Android O Release

 

Latest Android Version

The development world bumped into a new surprise by announcement of developer release of latest Android version: Android O. The makers have made everyone curious about its christening, wondering which sweet it has been named after (Oreo, rumour has it). On the developers front however, it seems to be a good time to assess this developer preview and its included features that might have implications on the apps on your phone and their quality, as well the future it holds for us.

So let us lay out the key details and focus on the challenges or opportunities that developers will run into due to the changes in the OS features and application development environment.

 
Latest Android Version

Picturecourtesy: Greenbot

Why is the Migration Necessary?

With major share of the market with Android M and L, i.e. 60 percent, fragmentation is still in growth within the Android landscape. During most Android OS changes, a few basic fixes make the app compatible with the newer version. However, its API changes and several features make changes to the appearance and functioning of the existing apps. It can result in unstable applications and confusion among the users. This means that there are not only more devices and OS combinations in the market to test against, but also that from both supported test cases and features, there should be different branches that combine the test suites with a device/OS combination and a supported capability.

 

Sneak Peek into the New Features of latest android version – Android O and the Challenges to Testing:

The first release of Android O is just for devs to get a sneak peek into their bag of tricks behind the show and the help needed for that transition. E.g. adding extra layers of security options to prevent malware entry into your phone. Of course there will be more UX and UI based improvements in the beta releases. Let’s take a brief look at their features and the challenges they present to Testing.

  • Revamped Settings and Changes in UI: This feature is one of the most outward change in the preview. That means new icon, condensed and summarized organization, which makes the navigating app superior and pleasant. There are several other similar organizational and in a many places functional changes in UI including lock-screen shortcuts, icon badges, picture in picture feature etc.

However, this immediately opens a range of visual test automation scenarios that will need insights into different resolutions and themes to assure the new animated look, movement or adaptation as required.

 
Android O

Picture Courtesy: Greenbot

  • More Control over Notification Channels: Changes again in the Notification shade for UI improvement, with more icons in the status bar, a cooler shade and a bit more subtle yet stronger control over its notification channels by Notification Grouping. I.e. option to choose for notification from people in your contacts and more manageable system and processes alerts.

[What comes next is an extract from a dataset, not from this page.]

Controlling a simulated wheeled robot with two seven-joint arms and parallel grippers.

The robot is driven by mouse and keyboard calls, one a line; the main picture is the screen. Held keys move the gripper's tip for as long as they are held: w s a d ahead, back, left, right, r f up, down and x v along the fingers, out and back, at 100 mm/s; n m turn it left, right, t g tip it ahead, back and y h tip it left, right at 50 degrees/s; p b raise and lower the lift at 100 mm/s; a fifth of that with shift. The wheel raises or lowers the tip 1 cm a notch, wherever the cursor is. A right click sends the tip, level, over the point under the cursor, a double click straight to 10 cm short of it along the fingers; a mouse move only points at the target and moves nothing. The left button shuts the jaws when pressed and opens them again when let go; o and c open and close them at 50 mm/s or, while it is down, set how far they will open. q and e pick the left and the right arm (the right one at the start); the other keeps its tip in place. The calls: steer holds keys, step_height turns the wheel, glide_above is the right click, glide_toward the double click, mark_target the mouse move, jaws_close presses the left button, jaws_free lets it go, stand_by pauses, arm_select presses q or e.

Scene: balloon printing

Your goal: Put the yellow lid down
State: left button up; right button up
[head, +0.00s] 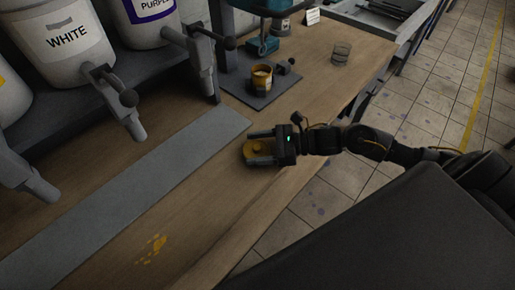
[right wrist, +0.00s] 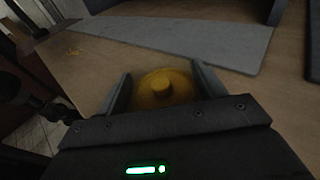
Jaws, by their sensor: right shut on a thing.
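The yellow lid (head: 257,148) is a round disc with a small knob on top. It sits between the fingers of my right gripper (head: 261,149), which is shut on it, over the wooden table near its front edge. In the right wrist view the lid (right wrist: 166,88) lies between both fingers of the right gripper (right wrist: 163,90), knob up. I cannot tell whether the lid touches the table. My left gripper is not in view.
A yellow paint cup (head: 262,77) stands on a dark plate (head: 277,96) under a teal machine. A clear glass (head: 341,53) stands at the far right. White (head: 68,40) and purple dispensers line the back left. A grey strip (head: 130,195) and yellow paint spots (head: 153,248) mark the table.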

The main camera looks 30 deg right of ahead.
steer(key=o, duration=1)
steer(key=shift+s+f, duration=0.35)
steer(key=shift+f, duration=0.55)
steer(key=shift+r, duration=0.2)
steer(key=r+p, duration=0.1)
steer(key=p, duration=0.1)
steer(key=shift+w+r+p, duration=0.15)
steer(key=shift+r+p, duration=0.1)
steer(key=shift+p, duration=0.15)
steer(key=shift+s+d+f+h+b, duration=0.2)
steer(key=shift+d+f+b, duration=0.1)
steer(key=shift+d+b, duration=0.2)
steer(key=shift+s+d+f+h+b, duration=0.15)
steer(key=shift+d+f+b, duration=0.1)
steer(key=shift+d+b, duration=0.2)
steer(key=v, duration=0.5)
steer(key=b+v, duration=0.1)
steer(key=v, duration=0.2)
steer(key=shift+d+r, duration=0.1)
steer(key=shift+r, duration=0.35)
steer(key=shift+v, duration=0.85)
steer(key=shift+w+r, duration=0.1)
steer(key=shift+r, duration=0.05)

This means, more testing to be added to support the granular notifications, the configuration traits of the device and network environment related testing.

 
Notification Channels

Picture Courtesy: Greenbot

Enhanced Auto-fill: So far, other than Chrome, no other system has made the process so seamless, making jumps between password managers or switching to special keyboards. Android O’s brand new auto-fill API lets you support specific needs like password management, without having to launch the app in parallel, making the process a lot damn faster.

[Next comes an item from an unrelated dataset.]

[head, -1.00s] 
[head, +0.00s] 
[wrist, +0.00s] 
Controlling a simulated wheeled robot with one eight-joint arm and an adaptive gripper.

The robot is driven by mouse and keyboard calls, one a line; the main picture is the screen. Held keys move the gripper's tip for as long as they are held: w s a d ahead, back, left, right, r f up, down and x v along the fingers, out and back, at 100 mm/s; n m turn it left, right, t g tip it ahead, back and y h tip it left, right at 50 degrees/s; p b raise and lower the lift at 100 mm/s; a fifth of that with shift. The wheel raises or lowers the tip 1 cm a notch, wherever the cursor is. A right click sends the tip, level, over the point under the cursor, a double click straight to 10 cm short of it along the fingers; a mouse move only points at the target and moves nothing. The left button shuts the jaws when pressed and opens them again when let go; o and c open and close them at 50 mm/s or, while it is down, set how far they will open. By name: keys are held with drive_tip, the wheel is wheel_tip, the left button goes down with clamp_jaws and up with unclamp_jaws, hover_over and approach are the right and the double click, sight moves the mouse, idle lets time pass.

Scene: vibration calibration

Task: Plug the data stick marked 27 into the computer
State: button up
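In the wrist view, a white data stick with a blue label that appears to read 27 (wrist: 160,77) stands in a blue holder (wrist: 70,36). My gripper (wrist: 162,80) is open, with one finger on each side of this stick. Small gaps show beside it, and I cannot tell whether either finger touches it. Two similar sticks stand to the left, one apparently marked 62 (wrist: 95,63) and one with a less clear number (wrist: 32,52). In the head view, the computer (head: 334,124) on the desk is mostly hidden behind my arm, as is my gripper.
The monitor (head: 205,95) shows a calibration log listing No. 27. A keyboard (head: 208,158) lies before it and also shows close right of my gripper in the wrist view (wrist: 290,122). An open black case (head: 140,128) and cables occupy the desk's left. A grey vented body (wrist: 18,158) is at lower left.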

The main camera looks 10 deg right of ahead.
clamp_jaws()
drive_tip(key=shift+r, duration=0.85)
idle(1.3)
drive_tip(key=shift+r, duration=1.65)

This also means that each app will have external requirements like password management and testers would need to understand which apps can serve as auto-fill for their app under test, and then test against them.

 
Autofill

Picture Courtesy: Greenbot

  • Better Control over Battery Power and App Background Resources: Android O is changing the way how the OS functions in the background by enforcing more limits on app resource usage in order to save battery and how frequently background apps can retrieve your current location, and implicit broadcasts.

That means, more new tests and branches of these tests need to be added in order to assure correctly that the limitations apply based on the location constraints set by the developers and other limits that are supported.

 
Battery

Picture Courtesy: Greenbot

To Wit!

We just touched on a few immediate implications of the new latest Android version – Android O release for developer and testers, who need to be ready to usher in a not just a new set of challenges and branches of testing, but also prepare themselves for early versions that are to be launched soon. To know more on the specifics of migration to Android O, you can go to the official Android Documentation at their website.

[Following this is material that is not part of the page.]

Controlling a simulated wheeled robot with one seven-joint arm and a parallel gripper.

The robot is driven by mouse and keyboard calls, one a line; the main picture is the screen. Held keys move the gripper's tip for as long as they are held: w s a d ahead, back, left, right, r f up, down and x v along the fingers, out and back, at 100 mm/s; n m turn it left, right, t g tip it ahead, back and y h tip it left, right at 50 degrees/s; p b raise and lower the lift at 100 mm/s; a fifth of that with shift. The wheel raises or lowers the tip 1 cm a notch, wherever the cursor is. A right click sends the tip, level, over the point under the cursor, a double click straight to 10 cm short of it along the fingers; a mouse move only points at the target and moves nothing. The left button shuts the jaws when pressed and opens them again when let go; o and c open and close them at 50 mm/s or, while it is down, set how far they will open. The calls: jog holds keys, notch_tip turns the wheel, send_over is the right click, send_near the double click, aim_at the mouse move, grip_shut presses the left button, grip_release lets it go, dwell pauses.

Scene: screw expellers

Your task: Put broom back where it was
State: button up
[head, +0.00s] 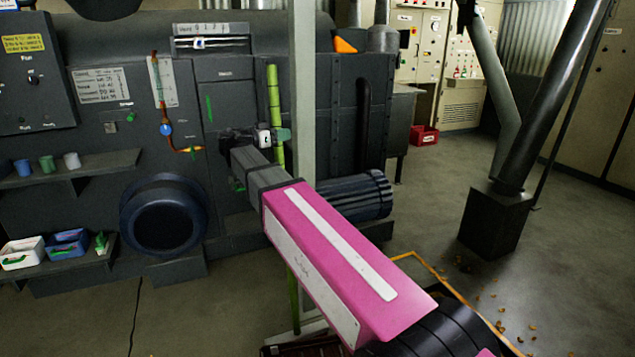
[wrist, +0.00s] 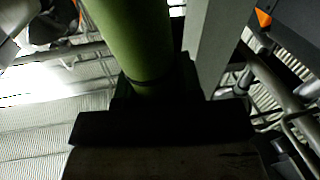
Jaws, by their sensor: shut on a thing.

Nilesh Tarale | Posted on | 2 min Read

How to create a world class Mobile Testing Lab?

 

It can be a big challenge to build a large scale Mobile Testing Lab from scratch. Look around you and you will see that with every single day, companies in adding mobile apps in their business strategy and with it the mobile app dev and testing market is becoming increasingly competitive, dynamic and fast paced. Older testing methods are becoming obsolete and the utter multiplicity of mobile platforms, devices and networks have made it important for any company to choose the right solution (Mobile Testing Lab) in order to strengthen themselves in the market.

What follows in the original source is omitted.